Staff at Disabled Shelter Need to Focus More Attention on Housing

Commentary by Pete Domanovic

What goes on at the places designated for the handicapped especially the mentally handicapped in Cleveland area?  The one person that stands out the most would be a staff member we will call Beth.  This woman it seems does just about everything that needs to be done at the shelters.  I guess you could say that she is surrogate mom to between 50 to 65 homeless men, mostly handicapped in one way or another.  She does just about all the paper work that’s required, gives as much helpful advise, mitigates conflicts, and lets not forget the kitchen work. 

            Then there is a person we will call Bradley who is a security guard.  He has always been a helpful and friendly face in the midst of misery.  I also remember two other security guards that were what I would consider to be very good people.  They always speak to you in a way that would let you keep your dignity, whether you were right or wrong.  These are people that could be counted on to do what needed to be done, when they need to be done.

            Now then, what about the other 30 or so people that draw paychecks from shelter for the mentally Ill?  All I can really say about them is, I don’t know.  There is one older woman there that is the head of something or another.  She is probably on e of the rudest people that I’ve ever come across in my entire life, which I have been homeless, more than housed.   It is probably best for her that she doesn’t come in contact with too many people there, for her own safety.  There is also a councilor for veterans there that comes out and says things once in a while, but does not seem to help much.  The man in charge is a psychiatrist that in my opinion does very little for the population.  I do not understand about these staff that seem to do nothing about housing or anything that might move people into stability.  I’m talking about nothing.   When you think about it, these staff comes in constant contact with homeless people. 

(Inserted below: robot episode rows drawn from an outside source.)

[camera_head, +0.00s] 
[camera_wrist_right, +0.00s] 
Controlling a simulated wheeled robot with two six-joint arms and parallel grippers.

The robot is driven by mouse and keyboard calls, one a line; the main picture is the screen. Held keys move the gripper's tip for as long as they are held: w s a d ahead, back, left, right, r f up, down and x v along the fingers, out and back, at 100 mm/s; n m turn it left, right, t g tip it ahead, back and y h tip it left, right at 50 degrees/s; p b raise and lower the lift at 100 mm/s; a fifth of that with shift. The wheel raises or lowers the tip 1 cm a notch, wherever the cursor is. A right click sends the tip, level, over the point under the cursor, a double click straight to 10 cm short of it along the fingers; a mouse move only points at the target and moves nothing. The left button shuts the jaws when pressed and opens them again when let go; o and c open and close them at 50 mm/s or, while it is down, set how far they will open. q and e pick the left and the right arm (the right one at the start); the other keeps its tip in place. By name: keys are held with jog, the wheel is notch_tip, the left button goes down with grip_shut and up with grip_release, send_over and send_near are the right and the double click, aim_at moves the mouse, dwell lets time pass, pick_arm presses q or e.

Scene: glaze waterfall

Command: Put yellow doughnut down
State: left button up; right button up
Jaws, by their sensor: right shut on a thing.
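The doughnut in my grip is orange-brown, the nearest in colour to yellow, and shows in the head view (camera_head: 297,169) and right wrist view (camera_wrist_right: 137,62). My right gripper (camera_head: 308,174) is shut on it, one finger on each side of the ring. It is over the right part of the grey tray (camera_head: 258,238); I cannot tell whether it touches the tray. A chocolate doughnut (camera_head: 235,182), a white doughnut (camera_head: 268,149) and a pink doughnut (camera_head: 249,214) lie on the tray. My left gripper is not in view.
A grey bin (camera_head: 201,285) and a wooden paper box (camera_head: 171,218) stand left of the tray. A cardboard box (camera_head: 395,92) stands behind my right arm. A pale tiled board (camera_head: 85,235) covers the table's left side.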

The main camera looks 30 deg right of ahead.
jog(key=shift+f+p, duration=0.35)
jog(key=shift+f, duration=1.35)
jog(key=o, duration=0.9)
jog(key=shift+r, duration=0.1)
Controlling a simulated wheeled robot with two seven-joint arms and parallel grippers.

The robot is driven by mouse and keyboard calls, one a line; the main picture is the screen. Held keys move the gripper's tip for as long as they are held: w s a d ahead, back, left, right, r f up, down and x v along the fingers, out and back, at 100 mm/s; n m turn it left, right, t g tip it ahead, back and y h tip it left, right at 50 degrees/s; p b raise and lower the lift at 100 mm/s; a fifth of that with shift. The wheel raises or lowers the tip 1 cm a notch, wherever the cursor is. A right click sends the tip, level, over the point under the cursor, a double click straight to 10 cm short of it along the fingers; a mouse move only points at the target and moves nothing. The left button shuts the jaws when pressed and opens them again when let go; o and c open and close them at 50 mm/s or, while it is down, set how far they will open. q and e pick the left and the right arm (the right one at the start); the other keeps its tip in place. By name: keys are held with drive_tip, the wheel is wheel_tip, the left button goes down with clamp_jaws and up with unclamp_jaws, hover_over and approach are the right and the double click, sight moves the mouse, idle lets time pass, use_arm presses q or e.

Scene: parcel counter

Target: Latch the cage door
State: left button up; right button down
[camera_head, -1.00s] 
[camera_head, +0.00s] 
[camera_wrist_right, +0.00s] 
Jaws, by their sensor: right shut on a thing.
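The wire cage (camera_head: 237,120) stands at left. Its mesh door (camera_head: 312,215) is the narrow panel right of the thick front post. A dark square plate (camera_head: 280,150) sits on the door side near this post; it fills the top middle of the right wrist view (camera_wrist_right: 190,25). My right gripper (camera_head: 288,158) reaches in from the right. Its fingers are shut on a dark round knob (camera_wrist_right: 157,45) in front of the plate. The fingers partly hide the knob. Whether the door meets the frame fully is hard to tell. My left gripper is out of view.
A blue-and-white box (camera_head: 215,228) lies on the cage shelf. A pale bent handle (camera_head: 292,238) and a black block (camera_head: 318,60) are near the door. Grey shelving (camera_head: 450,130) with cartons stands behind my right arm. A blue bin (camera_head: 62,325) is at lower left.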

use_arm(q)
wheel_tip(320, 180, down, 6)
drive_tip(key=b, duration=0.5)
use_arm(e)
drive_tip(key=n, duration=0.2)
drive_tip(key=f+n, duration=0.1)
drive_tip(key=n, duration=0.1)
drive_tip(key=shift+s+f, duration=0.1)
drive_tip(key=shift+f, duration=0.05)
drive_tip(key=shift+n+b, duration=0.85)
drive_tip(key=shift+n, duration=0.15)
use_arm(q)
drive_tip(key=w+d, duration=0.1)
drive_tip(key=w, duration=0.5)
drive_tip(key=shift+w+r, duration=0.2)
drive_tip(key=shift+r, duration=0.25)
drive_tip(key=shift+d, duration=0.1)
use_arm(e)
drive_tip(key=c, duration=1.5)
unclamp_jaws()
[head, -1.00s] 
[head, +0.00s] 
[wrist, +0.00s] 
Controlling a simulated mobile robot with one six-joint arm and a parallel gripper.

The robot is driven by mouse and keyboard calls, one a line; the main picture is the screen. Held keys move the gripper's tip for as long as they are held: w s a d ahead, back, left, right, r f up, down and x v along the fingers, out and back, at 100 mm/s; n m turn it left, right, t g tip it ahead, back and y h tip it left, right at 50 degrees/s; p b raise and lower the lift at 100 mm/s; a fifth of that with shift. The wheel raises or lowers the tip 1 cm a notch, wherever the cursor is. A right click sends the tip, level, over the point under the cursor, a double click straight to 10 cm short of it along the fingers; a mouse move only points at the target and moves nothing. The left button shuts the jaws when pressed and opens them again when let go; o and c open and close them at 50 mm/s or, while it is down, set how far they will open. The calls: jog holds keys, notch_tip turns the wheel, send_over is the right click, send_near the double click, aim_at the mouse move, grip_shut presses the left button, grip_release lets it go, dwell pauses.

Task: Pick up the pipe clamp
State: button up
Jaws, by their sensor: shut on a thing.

            I am concerned about the number of staff behind the scenes who do not seem to be doing anything.  It seems only a small number of people do any work to help the mentally ill with housing.  I think that anyone could go over to the shelter to talk to people utilizing the shelter and find residents dissatisfied with staff.  I submit that they will say that there are some very good things about the people who are out front everyday.  In asking the shelter residents about the other shelters, the response will probably be, “what others?”